Step 2: Get the vegetables ready
- Chop the potato, eggplant, pumpkin, and greens into medium pieces.
- This dish works well with whatever seasonal vegetables you have around.
Step 3: Build the curry
- In a pot, add the fish, garlic, turmeric, chilli powder, green chillies, and all the chopped vegetables.
- Pour in the water and add a little salt if needed. Go easy on the salt at first because the fish can already be salty.
Step 4: Cook gently
- Cover the pot and let everything simmer on medium-low heat for about 20 to 30 minutes.
- The vegetables should soften, and the fish flavour should blend into the broth.
Step 5: Mash it slightly
- Once cooked, gently press some of the vegetables with the back of a spoon so the broth thickens a little.
- Do not mash it completely; you still want texture.
Step 6: Serve
- Taste and adjust the salt or chilli if needed, then serve hot.
10. Dhakaiya Food Culture
One of the best things about Bangladeshi food is that it is not just about individual dishes. It is about place. And Dhaka has a particularly famous food identity. The city is widely associated with kacchi biryani, old-school recipes, and a strong culinary heritage that people are proud of.
So if your angle is “growing up in Bangladesh, Dhaka-style”, food is one of the best ways to tell that story.
Why Bangladeshi Food Hits Different

Bangladeshi dishes are comforting, layered, and full of flavour. There is richness, spice, texture, and a lot of emotional connection tied into every plate. A meal is rarely just a meal. It is tied to weddings, rainy days, Eid, family lunches, winter evenings, and growing up with too many opinions at the dinner table.

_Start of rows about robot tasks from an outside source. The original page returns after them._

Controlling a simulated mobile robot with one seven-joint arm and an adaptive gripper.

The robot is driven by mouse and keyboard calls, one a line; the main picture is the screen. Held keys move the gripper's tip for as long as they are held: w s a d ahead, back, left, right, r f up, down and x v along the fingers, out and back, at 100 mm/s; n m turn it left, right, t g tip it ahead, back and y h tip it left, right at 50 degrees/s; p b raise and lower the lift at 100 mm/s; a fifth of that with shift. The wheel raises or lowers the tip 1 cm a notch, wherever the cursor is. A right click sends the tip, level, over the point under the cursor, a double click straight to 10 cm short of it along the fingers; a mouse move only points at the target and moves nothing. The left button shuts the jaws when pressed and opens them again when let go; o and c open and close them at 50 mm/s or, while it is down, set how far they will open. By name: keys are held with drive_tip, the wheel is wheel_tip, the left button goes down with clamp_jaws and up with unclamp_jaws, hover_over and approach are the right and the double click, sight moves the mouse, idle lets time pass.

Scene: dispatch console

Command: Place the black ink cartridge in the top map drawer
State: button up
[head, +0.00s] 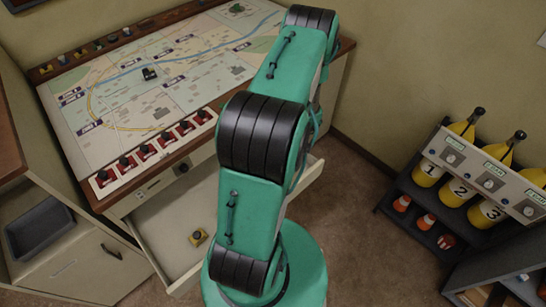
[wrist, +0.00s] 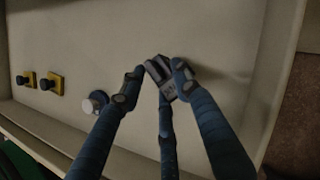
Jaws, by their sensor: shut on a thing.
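In the wrist view my gripper (wrist: 157,80) has its blue fingers closed around a small dark, grey-faced block, which I take for the black ink cartridge (wrist: 160,70). It is over the pale floor of the open map drawer (wrist: 215,25), toward the drawer's right wall. I cannot tell whether the block touches the floor. In the head view the pulled-out drawer (head: 181,215) shows below the console top. My green arm covers part of the drawer, and the gripper and cartridge are hidden there.
Yellow blocks with dark knobs (wrist: 48,82) and a round grey knob (wrist: 95,103) lie left of my gripper; a yellow block (head: 198,237) shows in the head view. The map top (head: 110,85) carries a small black item (head: 149,73). A cylinder rack (head: 470,170) stands right.

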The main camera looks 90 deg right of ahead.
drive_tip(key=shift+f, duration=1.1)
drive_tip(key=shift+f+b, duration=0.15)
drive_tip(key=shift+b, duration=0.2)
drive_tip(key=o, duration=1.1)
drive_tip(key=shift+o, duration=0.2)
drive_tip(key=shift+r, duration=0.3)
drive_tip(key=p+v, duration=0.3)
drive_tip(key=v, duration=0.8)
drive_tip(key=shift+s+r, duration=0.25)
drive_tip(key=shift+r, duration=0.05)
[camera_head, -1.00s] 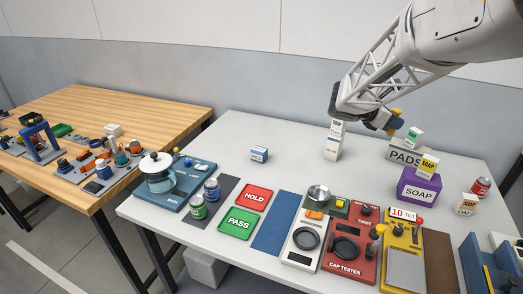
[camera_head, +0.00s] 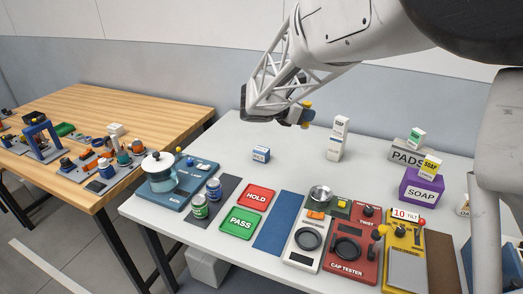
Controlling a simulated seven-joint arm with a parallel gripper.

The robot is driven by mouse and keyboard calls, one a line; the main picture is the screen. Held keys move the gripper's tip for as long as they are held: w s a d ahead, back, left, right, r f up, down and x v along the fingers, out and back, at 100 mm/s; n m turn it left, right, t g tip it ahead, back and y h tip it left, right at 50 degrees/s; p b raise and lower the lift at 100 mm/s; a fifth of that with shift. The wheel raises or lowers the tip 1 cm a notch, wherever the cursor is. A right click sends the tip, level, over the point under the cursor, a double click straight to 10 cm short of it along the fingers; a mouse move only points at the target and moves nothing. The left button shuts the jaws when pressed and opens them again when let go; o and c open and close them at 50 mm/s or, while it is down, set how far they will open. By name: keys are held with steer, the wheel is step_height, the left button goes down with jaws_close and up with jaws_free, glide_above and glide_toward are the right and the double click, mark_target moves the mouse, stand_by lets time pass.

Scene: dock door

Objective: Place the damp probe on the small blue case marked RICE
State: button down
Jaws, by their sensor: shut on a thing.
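The small blue and white case (camera_head: 261,154) stands alone on the grey table, left of centre; its lettering is too small to read. My gripper (camera_head: 295,115) is up and to the right of the case, in the air above the table's back part. It is shut on a small yellow-ended thing (camera_head: 308,104), which I take to be the damp probe. Most of the probe is hidden by my gripper, and a gap separates it from the case.
A white carton stack (camera_head: 336,140) stands right of the case. The purple SOAP box (camera_head: 421,188) and grey PADS box (camera_head: 407,154) are farther right. The red HOLD tray (camera_head: 258,197) and green PASS tray (camera_head: 238,222) lie in front. The table around the case is clear.

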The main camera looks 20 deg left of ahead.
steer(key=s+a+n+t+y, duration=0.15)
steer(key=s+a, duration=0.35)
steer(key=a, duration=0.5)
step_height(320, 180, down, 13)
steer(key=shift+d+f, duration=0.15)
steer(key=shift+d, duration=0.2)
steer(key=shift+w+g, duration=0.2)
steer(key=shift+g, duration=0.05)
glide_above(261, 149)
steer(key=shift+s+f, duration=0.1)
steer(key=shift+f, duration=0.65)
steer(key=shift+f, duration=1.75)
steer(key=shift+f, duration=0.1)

That is why these dishes matter so much. They are not just things to eat. They are memories.
A Good Ending, Obviously
If you want to understand Bangladesh a little better, start with the food. Start with the dishes people fight over at weddings, the rice cakes made at home, the fish cooked in mustard, and the mashed sides that somehow steal the whole show.
Because honestly? Bangladeshi food is elite.